Beyond the level of the match, we will bypass contributing more to work sponsored retirement plans. The reward is not great enough for us to shift money around to manage our cash flow and deal with excessive investment fees.

Utilizing an HSA

The second factor is whether you have access to an HSA. My original research into HSAs left me lukewarm on them. Reader comments on that post, discovering some excellent options to invest an HSA, and subsequent developments in the HSA marketplace that further improved those options changed my opinion and left me feeling more bullish about them.

Here is my rationale. Contributing to an HSA provides a deduction at your marginal rate. Even if you are in a relatively low marginal tax bracket of 10 or 12%, this deduction will save several hundred dollars in the year of the contribution.

I’m quite sure  we’ll need to cover the cost of health expenses for someone in our family over the next 20-30 years. In that case we get a triple tax benefit; tax deductible contribution, tax-free growth until withdrawal and tax-free withdrawal.

In a “worst case” scenario, this is a great bet to “lose.” It means we all stayed healthy, and the HSA then acts like a traditional IRA which is taxed at ordinary income tax rates. For us, it is unlikely we’ll pay more than 10-12% effective tax rate, so taxes would be a wash.

Unlike 401(k) plans, HSA investment options are not limited by your employer’s choice of provider. You can choose companies like Lively or Fidelity (we have no affiliate relationship with either) to invest your HSA without management fees.

We decided the benefits of funding an HSA are great enough that we will fully fund one every year it is available to us. We will do this even when it requires some effort to sell off taxable investments (assuming we pay no long-term capital gains taxes in the process) to fund it.

Third Consideration: Defining High and Low Tax Rates

Tax strategies require you to take definitive action in the face of an unknown future. I use terms high and low tax rates, but they are relative and speculative.

We each need to quantify the terms high and low marginal tax rates for the purpose of tax planning. When both of us were working, our household income typically put us firmly in the 25% (now 22%) federal marginal tax brackets. I consider these rates or anything above them to be high, leading us to first utilize tax-deferred investment options. Here is some perspective.

It was helpful for me to read Darrow’s posts on this blog over the years. He reported his effective federal income tax rate in 2014, 2016 and 2018 in early retirement. His average federal effective tax rate consistently had been less than 5%.

However, he is still in the early retirement stage, not yet eligible for social security or subject to required minimum distributions (RMD). Those factors reduce your ability to control your tax rate.

With many years to spread out taxes at low effective rates and with good planning, it is hard for me to imagine paying an effective rate greater than 10-12% in any given year of retirement. So we took advantage of every opportunity to defer taxes when in a “high” marginal rate.
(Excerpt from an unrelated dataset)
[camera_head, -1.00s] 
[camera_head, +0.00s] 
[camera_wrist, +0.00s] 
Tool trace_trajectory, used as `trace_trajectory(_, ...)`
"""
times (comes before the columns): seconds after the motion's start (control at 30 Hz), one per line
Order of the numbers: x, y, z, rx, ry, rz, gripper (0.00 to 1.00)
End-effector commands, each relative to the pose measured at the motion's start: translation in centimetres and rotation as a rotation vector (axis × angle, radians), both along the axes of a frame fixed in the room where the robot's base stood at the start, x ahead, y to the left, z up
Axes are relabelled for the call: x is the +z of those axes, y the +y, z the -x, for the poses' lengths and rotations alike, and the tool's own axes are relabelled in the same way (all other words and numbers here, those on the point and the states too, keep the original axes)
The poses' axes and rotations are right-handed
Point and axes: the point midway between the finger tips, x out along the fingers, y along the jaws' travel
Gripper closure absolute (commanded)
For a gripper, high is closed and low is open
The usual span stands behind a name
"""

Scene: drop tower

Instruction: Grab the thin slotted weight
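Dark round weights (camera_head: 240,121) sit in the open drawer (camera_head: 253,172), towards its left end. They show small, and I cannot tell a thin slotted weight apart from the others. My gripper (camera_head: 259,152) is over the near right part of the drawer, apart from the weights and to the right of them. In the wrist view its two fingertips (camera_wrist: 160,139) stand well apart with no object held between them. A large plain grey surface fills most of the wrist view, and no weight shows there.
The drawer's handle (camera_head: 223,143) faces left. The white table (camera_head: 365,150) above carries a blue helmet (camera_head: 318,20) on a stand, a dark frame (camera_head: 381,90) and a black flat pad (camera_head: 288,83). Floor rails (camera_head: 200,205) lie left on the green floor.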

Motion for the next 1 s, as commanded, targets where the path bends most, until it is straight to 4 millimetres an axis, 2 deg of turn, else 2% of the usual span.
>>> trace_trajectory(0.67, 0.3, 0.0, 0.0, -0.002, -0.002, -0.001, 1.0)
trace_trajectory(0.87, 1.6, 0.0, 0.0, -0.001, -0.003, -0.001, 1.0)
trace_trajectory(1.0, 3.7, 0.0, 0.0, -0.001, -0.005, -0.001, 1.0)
Now that we’re transitioning to lower earning retirement years we will look for any opportunities to do Roth IRA conversions if there are years we could do so without paying taxes up to the standard deduction. More realistically for us at this point, we’re looking for opportunities for tax gain harvesting. In either case, these are no brainer decisions of accelerating taxes to “pay” them at a rate of 0%.
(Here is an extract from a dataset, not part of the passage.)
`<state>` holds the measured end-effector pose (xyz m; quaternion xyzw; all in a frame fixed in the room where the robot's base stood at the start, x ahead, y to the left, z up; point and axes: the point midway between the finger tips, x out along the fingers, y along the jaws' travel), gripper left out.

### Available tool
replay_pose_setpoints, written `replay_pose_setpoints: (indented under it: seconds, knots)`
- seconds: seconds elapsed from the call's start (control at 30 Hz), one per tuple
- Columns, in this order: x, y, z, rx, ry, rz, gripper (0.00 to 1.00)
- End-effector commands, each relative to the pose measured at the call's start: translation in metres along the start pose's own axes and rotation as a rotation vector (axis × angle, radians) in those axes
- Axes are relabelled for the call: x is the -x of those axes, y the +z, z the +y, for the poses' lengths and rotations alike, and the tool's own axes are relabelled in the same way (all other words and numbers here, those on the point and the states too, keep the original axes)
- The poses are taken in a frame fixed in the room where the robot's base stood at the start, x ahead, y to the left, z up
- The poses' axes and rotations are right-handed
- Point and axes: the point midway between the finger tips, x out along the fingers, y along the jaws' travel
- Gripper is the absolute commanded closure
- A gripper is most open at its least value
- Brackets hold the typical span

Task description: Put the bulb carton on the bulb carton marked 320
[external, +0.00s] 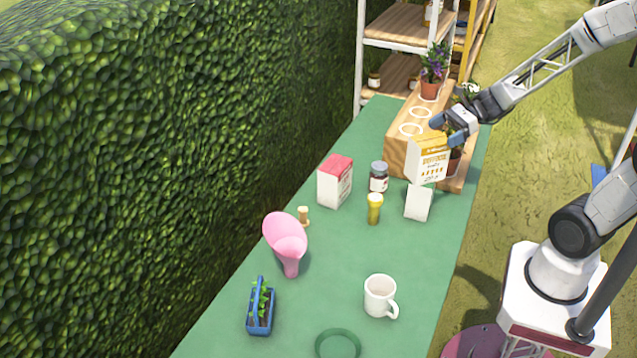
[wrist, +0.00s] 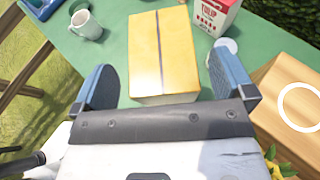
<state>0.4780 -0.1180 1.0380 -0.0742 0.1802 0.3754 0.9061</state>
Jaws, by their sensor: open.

Decisions are less clear when deciding to defer taxes on income in the 10 and 12% marginal tax brackets or when having to actually pay taxes sooner than necessary. This is where it is helpful to have rules to guide your decisions.
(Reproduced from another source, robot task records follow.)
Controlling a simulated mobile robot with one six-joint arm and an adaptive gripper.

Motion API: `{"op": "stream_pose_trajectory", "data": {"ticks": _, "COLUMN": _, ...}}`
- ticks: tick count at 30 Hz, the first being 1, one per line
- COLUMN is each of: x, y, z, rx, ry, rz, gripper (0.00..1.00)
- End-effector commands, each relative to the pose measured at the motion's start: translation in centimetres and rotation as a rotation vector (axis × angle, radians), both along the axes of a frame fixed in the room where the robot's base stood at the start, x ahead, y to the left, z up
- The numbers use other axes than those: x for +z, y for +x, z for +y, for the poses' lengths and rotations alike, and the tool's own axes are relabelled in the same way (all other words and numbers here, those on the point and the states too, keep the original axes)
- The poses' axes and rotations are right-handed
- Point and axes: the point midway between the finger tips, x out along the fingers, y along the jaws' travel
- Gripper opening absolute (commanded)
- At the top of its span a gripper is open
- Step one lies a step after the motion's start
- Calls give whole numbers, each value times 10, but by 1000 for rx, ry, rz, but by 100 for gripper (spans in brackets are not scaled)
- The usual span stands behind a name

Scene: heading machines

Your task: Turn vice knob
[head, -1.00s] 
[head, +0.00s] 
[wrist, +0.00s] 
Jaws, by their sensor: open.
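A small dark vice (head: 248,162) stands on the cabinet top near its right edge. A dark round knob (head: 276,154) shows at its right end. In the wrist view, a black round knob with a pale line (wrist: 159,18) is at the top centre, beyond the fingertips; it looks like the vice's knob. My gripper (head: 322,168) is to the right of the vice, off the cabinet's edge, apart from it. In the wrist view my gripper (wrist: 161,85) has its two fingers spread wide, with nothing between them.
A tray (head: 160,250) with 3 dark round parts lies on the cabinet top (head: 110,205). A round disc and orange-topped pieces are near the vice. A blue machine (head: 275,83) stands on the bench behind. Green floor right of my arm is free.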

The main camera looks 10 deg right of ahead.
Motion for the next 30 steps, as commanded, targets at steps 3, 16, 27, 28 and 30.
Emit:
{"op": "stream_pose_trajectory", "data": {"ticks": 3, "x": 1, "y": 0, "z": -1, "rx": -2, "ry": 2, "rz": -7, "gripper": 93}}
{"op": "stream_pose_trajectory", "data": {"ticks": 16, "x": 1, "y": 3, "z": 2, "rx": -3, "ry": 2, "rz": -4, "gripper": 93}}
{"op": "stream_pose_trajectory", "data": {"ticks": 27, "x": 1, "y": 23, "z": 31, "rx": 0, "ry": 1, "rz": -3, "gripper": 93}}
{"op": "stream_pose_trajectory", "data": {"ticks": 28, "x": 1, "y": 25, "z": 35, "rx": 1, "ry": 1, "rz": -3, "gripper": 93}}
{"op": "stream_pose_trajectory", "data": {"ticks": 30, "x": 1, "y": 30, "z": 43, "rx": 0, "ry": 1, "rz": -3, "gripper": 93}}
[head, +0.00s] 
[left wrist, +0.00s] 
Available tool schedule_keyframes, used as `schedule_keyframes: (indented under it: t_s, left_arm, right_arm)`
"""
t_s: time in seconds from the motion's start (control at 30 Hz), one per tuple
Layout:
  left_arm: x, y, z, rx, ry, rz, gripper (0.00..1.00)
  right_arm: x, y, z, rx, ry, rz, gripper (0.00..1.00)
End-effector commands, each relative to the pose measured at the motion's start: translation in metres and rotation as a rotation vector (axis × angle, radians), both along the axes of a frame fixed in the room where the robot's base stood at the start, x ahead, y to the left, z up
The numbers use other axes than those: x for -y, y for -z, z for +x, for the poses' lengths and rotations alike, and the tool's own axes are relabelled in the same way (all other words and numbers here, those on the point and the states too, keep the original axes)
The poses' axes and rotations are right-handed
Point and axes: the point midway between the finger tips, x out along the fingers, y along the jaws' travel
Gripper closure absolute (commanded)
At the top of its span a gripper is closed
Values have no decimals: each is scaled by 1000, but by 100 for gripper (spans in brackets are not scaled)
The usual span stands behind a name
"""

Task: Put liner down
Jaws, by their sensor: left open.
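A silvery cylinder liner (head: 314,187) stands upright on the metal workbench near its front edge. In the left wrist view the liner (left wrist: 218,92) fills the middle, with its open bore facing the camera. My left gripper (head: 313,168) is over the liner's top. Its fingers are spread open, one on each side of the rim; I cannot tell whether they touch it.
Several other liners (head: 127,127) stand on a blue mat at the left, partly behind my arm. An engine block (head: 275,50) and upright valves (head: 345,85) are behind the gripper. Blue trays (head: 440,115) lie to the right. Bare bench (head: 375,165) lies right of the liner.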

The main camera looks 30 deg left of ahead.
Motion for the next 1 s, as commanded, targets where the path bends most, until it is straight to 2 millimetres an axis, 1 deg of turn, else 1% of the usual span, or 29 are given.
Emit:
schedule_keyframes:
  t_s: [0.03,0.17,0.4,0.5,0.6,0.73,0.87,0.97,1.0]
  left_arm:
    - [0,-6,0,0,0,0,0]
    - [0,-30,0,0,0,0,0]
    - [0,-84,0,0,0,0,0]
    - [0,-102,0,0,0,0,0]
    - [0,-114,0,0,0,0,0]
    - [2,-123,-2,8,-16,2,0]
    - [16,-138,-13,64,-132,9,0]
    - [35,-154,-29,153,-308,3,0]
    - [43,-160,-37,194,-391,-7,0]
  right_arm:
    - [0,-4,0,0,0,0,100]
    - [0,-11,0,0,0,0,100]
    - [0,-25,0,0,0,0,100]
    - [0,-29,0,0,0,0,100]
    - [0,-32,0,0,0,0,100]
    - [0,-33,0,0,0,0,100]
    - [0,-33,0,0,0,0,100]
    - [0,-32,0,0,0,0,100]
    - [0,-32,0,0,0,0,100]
No one would disagree that 0% is low. You may disagree with my definition of the 22 percent or above marginal tax rate as “high” and 10 and 12 percent as “crap shoots” based on the specifics of your circumstances. Wherever you choose to draw the line, it is helpful to have rules in place to determine whether to emphasize deferring taxes, accelerating them, or having a laissez-faire approach.

Fourth Consideration: Tax Rate Diversification

Next we consider diversification amongst tax-deferred, taxable and Roth accounts. The only thing we know about the future with certainty is that we don’t know anything about the future with certainty.

I therefore want diversification not only among asset classes but also tax diversification among  account types. We calculate this in a spreadsheet where we track our investment portfolio.

Our portfolio is evenly split between tax-deferred and taxable accounts, each making up approximately 45% of the value. Our Roth accounts are about 10% of our portfolio with our HSA account comprising less than 1% of our portfolio.

There is no optimal percentage to have in each account. However, the absolute value of your tax-deferred accounts, the number of years until you are subject to RMDs, whether you receive a pension, the size of your social security benefit and when you take it, and having some flexibility in how you take money from your accounts all contribute to how much tax you pay on that money over your lifetime.

Diversification was a secondary consideration when we had a higher income, with tax-deferral taking precedence. Now that it is less clear whether a tax-deferred, taxable, or Roth option is optimal for us, diversification is a bigger factor.

Our current strategy is to turn off the option to automatically reinvest dividends on our taxable accounts. We can use this money to supplement cash flow if needed. If not needed, it will be used to fund our HSA and then Roth IRAs each year. If more is needed to fund these accounts fully, we will sell off taxable investments as long as it doesn’t trigger capital gains taxes.

Developing Your Own Order of Operations

As with all personal finance topics, determine your priorities and make decisions to fit your personal situation. I’m sharing our decision process not as a one-size-fits-all solution, but as a template to evaluate your own decisions. We each need to develop our own framework to systematize and simplify our finances.

Taking the time now to develop a comprehensive plan and framework for decision making can save you substantial time and money over the long term. No one enjoys thinking about taxes, but there are few things you can do to save more money with less sacrifice than developing a simple, sensible and legal tax avoidance plan now.